The Spicy Food Bias
"Most of the mistakes in thinking are inadequacies of perception rather than mistakes of logic."
-Edward de Bono
Time to Reflect on The Spicy Food Bias
To help pay my way through college I worked as a server at P.F. Chang’s. This is where I discovered the Spicy Food Bias:
Me: “Great! Just so you know…that one is pretty spicy.”
Restaurant guest: “It’ll be fine. I had this dish in Arizona a few years ago and loved it!”
Guest, ten minutes later: “I’m so sorry, but I don’t remember this being so spicy; can I have something else?”
While the spicy food bias is something I made up for this post the restaurant guest did fall victim to a very real bias known as availability bias, discovered by Nobel Prize winning psychologists Daniel Kahneman and Amos Tversky. These two psychologists were also the subject of the Michael Lewis’ book (author of Money Ball and The Big Short) The Undoing Project.
From The Undoing Project:
The more easily people can call some scenario to mind— the more available it is to them— the more probable they find it to be. Any fact or incident that was especially vivid, or recent, or common—or anything that happened to preoccupy a person—was likely to be recalled with special ease, and so be disproportionately weighted in any judgment. Danny [Kahneman] and Amos [Tversky] had noticed how oddly, and often unreliably, their own minds recalculated the odds, in light of some recent or memorable experience.

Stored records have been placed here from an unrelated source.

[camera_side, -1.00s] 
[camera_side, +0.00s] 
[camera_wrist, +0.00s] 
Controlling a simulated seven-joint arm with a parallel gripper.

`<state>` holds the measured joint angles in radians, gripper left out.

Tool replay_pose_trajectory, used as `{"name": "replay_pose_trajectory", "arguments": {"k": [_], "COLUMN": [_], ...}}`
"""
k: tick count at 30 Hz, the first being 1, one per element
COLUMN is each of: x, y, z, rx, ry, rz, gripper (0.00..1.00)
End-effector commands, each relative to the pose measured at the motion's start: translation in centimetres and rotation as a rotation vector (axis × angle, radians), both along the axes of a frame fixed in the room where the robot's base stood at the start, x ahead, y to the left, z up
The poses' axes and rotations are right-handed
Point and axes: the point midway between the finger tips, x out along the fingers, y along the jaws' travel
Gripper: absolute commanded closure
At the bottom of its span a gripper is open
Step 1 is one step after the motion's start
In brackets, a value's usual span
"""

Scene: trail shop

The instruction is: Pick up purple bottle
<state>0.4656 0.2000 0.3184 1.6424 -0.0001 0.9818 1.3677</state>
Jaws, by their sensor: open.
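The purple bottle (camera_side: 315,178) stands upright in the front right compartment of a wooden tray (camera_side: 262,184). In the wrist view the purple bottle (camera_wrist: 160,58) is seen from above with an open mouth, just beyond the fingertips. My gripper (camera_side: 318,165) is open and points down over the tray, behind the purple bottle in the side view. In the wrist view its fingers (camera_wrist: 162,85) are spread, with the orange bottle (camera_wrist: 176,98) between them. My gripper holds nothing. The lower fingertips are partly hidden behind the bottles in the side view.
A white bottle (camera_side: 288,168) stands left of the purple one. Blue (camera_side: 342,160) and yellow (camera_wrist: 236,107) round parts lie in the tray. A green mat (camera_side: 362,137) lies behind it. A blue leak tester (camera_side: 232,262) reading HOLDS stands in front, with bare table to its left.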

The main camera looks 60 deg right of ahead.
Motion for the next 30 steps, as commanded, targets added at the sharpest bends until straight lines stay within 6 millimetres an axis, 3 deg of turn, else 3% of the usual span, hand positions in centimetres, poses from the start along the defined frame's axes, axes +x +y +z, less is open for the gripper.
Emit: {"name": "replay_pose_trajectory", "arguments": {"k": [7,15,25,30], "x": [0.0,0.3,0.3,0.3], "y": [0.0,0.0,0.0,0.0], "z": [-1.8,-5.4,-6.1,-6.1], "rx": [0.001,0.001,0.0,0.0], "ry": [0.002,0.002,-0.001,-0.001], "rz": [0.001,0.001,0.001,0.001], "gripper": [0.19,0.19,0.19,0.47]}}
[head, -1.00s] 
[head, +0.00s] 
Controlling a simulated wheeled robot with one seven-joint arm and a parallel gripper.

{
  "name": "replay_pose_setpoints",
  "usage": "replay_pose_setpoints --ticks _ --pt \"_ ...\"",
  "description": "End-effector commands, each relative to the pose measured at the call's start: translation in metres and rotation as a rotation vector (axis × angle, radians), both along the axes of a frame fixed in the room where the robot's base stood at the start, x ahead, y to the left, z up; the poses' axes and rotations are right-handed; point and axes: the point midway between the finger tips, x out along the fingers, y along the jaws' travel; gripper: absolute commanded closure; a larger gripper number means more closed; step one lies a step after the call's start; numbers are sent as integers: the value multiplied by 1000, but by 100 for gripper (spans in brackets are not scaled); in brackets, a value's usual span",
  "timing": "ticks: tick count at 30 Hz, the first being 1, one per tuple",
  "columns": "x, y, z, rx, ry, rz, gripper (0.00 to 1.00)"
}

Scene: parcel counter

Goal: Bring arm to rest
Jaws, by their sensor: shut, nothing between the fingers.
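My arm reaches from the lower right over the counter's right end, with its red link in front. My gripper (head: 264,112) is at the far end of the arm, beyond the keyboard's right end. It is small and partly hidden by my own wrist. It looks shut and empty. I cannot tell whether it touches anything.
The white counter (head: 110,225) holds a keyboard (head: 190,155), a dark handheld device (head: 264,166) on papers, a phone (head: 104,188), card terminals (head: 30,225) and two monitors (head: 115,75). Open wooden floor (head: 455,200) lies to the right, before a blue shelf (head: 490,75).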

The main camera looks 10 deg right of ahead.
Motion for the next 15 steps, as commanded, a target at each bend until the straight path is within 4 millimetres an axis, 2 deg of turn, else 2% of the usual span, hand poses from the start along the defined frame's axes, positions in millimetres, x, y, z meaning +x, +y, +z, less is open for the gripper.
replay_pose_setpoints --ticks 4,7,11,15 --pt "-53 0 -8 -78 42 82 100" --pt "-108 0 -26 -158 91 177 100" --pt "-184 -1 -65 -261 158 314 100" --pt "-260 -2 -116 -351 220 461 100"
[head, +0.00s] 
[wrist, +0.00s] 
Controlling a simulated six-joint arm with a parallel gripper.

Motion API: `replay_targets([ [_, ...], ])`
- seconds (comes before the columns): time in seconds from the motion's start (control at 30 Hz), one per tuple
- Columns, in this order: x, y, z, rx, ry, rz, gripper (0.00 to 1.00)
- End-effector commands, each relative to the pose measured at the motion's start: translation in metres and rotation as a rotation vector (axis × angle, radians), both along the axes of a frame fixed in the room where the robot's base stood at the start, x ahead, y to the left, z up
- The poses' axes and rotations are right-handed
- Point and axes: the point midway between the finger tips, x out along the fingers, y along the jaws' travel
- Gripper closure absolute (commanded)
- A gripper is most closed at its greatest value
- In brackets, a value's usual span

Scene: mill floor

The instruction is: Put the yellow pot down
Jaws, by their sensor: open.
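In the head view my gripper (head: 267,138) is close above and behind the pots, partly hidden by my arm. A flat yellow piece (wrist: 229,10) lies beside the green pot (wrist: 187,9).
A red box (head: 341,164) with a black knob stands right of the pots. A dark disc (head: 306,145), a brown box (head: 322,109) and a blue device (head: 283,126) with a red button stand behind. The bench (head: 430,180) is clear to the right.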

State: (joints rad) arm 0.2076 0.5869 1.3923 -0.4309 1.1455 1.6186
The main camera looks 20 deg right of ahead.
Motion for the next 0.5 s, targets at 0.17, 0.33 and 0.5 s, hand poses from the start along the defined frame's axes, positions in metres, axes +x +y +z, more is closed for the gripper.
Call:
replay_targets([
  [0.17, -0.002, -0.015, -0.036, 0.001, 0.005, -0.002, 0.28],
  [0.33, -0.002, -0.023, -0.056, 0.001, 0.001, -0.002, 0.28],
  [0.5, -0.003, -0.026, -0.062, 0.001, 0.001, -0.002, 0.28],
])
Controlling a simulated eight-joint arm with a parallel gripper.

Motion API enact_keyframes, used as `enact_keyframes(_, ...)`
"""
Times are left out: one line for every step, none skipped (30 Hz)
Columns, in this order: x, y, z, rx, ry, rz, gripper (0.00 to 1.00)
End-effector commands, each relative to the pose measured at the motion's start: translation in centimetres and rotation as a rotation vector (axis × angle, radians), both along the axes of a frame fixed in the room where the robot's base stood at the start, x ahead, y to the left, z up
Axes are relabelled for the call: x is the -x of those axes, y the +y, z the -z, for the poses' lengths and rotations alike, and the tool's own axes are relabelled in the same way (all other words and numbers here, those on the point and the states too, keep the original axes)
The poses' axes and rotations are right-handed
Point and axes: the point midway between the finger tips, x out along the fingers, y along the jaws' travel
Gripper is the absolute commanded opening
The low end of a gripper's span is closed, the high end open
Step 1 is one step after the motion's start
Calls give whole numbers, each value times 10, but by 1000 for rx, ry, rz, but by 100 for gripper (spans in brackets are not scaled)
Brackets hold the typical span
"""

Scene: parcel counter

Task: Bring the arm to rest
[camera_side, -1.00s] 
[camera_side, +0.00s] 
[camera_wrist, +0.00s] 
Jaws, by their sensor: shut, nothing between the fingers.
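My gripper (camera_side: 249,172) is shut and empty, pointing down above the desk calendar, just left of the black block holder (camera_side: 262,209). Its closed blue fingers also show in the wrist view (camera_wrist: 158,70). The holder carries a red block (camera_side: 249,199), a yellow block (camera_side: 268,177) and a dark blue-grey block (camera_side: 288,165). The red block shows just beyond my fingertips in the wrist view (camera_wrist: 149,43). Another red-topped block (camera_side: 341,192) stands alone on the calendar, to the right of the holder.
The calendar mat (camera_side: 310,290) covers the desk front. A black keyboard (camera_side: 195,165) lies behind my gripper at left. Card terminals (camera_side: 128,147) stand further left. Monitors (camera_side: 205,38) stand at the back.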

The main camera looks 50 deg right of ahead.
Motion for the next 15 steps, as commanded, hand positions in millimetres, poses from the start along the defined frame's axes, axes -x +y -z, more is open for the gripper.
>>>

People can easily recall if they liked a spicy dish; however, it’s much harder to recall other information in the moment. The guest may have been caught off-guard because he did not consider that his diet preferences had shifted toward more mild-tasting food since he last ate the Beef Szechuan. While the Spicy Food Bias impacts us in limited – and sometimes comical – ways, the availability bias is much more problematic for investors:
Also from The Undoing Project:
But these stories people told themselves were biased by the availability of the material used to construct them. “Images of the future are shaped by experience of the past,” they wrote, turning on its head Santayana’s famous lines about the importance of history: Those who cannot remember the past are condemned to repeat it. What people remember about the past, they suggested, is likely to warp their judgment of the future. “We often decide that an outcome is extremely unlikely or impossible, because we are unable to imagine any chain of events that could cause it to occur. The defect, often, is in our imagination.
Mild Markets - Spicy Shocks
For investors, it’s very important to detect how the availability bias may influence a decision ahead of time. An important and helpful way to do so is to have a sense of how the market has behaved in the recent past (historical examples of investors letting this bias get the best of the situation can be found here). In the beginning of 2018, that means having an awareness that:
2017 was one of the best years in history for risk-adjusted returns on a diversified portfolio going back to 1960 (60% S&P/40% ten-year US treasury bonds)
Balanced equity and bond portfolios (using the S&P and ten-year treasury bonds) have just gone through their longest period ever of negative correlation on a rolling five-year basis (Note: negative correlation is a good thing that is not always available, it provides for more diversification benefits)
We have had an eight-year bull market, tied for the longest bull market in history
The S&P has now gone the most days in history without a 5% pullback
By understanding how these aspects can influence us, investors will be better prepared to order a portfolio off the menu that their investment palate can truly stick with!